The Double Scandal of Illegal School Choice

I find it impossible not to watch Jim Hummel’s investigation of Johnston town council member Stephanie Manzi, who sends her children to Narragansett High School on the pretense of a summer cottage that she and her husband own there, without having some sympathy for the target.

Yes, it’s scandalous that an elected official would do things that appear to be illegal — or at best legally questionable — when it comes to her own family’s choices. And of course, it compounds the scandal that her family profits so much from government in Rhode Island, with her husband, Paul, receiving a pension for his time as a Johnston police officer in addition to his pay as a Rhode Island College cop, which totaled $52,551 in fiscal year 2015, according to the state’s transparency site.

The deeper scandal, though, is the one that has more effect on all of our lives in the Ocean State — namely, that our system drives people to take such drastic measures to educate their children. Even if Manzi is telling the truth, that her family effectively splits up for the school year, it’s a pretty drastic measure. Our method of providing all education through a rigid structure of government schools, except for those who are able to secure funding for private schools or luck into a charter lottery, distorts economic, educational, and even familial incentives and harms families.
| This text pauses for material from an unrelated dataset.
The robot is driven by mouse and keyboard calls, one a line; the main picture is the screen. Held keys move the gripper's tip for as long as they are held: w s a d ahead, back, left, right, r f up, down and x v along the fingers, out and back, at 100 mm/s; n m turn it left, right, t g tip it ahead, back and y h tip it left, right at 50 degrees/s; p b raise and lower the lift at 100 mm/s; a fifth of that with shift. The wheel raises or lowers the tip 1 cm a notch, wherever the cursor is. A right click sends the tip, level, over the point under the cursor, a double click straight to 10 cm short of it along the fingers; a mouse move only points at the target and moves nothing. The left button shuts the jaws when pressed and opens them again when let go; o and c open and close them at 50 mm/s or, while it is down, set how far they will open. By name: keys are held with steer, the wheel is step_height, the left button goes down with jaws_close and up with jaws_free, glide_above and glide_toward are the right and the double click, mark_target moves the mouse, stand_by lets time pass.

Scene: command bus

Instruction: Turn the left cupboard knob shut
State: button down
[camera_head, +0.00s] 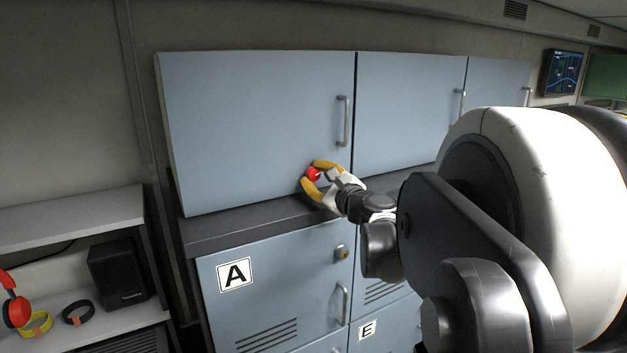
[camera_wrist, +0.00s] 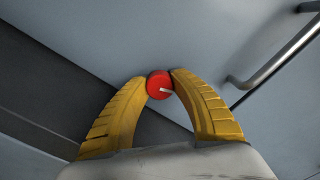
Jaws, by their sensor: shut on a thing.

Even look at a side-scandal that Hummel presents in the case against Manzi: the fact that she claims a homestead exemption to lower her Johnston property taxes by 20%. If it weren’t evidence that she’s skirting the law, that would be entirely reasonable… even fair. Narragansett is the town saddled with the cost of educating her children, not Johnston, so the fact that she reduces her Johnston tax bill by about $1,600 per year would almost be like a voucher if she sent the money to Narragansett schools.

The greater scandal would be if she were claiming homestead on her family’s cottage. Although the Manzis pay about half as much in property taxes in Narragansett as they do in Johnston, their little cottage near the shore is actually assessed at a higher value than their larger home up north. In other words, they’re paying their full freight for use of the Narragansett school system.

In January of last year, I looked at data collected by the College Board, through its Scholastic Aptitude Tests (SATs), and found that Rhode Islanders are already exercising school choice to a greater degree than parents in other states by choosing lower-cost private schools. The Manzi family illustrates how strong the desire for some other option is around here.

This morning, Monique noted that Mrs. Manzi is the Dean of Justice Studies at Roger Williams University, but there’s not really an irony in that. It is an injustice that communities are forced to fund the ever-growing costs of schools that children are forced to attend against the desires of their parents. It is an injustice that families should have to make all sorts of consequential life decisions about where and how to live in order to be able to afford both their property taxes and an adequate education for their children. I’d suggest that a system that makes following three children to school every day legitimate journalism (and it is absolutely legitimate, in this case) cannot be otherwise than unjust.

If only the RI insiders who are willing to go to such lengths to give their own children advantages would help, rather than hinder, their neighbors’ ability to do the same.